Midnight Oil

[Powderworks] Early demo?

Jussi Korhonen jussihk@kolumbus.fi
Fri, 22 Feb 2002 02:29:15 +0200


On Friday 22 February 2002 02:23, Michael wrote:

> There's no 'degrees' of illegitimacy when it comes to bootlegging. 

Actually I think there actually are 'degrees'. There is a difference to 
circulating material that a band doesn't want to have publicly available 
(such as the demos) and material such as live tapings that they don't seem to 
care about. A live tape is material that a band wanted people to hear since 
they performed the songs in public in front of an audience. Some stolen demo 
tapes isn't something like that. Although I'm tempted to hear the demos, I 
have no obsession to own every single piece of Oils music in existence so I 
can live without them and not lose my sleep. In fact I'm going to sleep right 
after I've written this. Anyway, now anyone who wants the demos is able to 
get them without too much trouble, so whatever Midnight Oil thinks about the 
material doesn't change anything. But since it seems pretty obvious now that 
they don't like the idea of people getting the demos, I don't think they 
should be distributed. If it offends someone's idea of freedom of speech or 
something equally silly as that, who cares? In any case I appreciate that 
Maurice made the demos available to other powderworkers.

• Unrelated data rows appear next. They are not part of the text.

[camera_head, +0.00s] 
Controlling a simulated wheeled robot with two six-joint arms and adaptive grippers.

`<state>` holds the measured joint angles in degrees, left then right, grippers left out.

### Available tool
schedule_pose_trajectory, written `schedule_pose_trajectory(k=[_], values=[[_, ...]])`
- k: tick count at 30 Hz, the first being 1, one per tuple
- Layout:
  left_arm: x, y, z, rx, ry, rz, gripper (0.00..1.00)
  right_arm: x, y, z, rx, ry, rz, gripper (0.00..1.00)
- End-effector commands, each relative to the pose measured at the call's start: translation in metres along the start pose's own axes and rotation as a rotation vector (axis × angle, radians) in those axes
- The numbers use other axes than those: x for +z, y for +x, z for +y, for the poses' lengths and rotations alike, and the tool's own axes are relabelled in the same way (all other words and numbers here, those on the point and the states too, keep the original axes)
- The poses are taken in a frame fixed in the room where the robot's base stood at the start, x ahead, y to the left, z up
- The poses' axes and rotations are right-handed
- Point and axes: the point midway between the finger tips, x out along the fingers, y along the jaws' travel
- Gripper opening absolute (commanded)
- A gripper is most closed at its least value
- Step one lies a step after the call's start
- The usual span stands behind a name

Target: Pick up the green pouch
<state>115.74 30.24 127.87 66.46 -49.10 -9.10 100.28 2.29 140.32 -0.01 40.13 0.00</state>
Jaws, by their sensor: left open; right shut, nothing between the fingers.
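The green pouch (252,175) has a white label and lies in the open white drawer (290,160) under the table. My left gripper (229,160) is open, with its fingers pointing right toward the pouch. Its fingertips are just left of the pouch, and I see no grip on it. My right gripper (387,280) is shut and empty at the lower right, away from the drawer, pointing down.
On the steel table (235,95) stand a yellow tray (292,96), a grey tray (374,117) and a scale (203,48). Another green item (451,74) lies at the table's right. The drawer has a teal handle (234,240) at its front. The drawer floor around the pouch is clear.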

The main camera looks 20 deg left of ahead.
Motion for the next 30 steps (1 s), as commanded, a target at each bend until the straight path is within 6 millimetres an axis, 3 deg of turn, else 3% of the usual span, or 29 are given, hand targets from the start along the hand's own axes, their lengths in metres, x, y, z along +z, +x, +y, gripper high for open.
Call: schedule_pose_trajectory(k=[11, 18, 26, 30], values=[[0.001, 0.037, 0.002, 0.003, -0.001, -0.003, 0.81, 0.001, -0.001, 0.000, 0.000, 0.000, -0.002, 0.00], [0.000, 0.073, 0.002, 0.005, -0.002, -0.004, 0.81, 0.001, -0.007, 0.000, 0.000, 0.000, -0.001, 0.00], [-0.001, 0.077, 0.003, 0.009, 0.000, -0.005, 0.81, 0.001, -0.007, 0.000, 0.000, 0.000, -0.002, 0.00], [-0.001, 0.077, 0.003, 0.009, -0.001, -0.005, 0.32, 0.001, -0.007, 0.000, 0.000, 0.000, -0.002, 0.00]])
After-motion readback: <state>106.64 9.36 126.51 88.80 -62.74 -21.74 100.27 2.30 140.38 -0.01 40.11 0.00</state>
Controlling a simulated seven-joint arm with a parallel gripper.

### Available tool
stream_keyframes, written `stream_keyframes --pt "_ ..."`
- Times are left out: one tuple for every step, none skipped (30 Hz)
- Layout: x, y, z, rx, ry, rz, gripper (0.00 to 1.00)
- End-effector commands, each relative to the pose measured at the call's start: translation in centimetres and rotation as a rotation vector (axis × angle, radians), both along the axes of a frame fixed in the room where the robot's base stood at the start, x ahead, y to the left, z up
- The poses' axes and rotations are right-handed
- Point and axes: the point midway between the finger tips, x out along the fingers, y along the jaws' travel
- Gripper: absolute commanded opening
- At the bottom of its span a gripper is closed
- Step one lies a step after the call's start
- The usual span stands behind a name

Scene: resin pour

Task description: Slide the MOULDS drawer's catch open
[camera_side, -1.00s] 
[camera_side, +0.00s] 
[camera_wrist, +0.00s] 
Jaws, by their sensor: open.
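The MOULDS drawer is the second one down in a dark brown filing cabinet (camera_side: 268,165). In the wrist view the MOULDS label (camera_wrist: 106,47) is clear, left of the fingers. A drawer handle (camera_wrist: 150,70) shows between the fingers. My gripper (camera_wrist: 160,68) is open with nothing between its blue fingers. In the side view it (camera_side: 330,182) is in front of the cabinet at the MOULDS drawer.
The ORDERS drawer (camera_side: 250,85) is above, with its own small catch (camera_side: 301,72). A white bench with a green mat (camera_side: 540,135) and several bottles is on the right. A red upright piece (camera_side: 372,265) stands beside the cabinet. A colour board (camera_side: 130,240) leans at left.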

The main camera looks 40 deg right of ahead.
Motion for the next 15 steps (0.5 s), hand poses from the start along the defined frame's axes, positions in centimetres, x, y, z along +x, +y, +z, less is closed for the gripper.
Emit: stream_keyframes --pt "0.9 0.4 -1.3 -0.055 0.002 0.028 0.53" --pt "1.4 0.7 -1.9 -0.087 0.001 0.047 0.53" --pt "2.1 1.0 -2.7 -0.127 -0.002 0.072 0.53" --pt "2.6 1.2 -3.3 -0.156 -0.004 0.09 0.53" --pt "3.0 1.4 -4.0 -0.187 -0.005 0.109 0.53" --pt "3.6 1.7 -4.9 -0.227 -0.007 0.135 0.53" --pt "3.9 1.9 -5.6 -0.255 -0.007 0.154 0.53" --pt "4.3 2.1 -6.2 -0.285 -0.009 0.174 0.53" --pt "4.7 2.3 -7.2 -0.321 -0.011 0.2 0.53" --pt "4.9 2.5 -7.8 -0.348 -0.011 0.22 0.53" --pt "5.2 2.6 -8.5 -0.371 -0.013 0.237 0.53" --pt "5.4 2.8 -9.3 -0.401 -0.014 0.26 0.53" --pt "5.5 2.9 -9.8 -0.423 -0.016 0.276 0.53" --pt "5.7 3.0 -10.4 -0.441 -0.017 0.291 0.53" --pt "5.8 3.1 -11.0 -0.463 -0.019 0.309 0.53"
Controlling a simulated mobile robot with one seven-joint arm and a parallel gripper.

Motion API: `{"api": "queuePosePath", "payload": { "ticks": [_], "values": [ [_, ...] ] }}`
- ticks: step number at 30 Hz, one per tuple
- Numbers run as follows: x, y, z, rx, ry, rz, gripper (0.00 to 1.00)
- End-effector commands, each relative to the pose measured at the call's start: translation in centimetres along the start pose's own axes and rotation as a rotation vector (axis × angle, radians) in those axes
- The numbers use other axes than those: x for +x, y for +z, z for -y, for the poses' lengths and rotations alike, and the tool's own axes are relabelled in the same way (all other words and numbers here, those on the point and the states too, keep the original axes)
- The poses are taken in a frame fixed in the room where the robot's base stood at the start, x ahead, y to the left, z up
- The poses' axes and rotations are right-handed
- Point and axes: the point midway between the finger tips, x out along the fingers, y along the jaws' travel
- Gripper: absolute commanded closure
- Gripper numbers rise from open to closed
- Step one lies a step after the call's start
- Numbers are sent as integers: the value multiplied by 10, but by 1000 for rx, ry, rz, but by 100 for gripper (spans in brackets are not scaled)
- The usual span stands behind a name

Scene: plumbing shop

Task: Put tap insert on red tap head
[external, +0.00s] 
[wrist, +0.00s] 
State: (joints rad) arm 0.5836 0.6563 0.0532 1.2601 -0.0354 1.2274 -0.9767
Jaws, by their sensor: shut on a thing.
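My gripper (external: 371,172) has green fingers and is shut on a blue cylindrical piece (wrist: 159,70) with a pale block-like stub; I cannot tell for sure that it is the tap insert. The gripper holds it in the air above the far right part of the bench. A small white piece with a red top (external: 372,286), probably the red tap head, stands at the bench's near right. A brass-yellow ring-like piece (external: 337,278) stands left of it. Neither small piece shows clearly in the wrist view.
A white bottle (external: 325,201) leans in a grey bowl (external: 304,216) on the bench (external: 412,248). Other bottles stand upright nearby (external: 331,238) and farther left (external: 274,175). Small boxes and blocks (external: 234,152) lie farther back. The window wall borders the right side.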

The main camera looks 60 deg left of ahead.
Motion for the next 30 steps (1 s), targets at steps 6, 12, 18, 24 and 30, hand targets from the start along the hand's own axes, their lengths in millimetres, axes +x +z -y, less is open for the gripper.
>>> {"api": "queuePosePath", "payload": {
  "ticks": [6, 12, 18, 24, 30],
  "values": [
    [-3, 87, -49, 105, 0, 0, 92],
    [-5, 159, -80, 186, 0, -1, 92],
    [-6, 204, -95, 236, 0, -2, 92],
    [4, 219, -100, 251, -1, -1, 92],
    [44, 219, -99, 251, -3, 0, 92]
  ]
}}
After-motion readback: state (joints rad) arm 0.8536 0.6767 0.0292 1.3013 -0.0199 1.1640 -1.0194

Certainly if you look at it from a legal point of view then I'm sure it's all 
technically illegal. But I quite prefer the idea of sharing music files 
across the internet over to buying bootleg albums at Ebay for $50. The 
sharing option doesn't include financial issues. Of course, someone could 
make a live disc out of some shared files and then sell it - but then again 
if someone wants to buy that sort of stuff, that's just unfortunate.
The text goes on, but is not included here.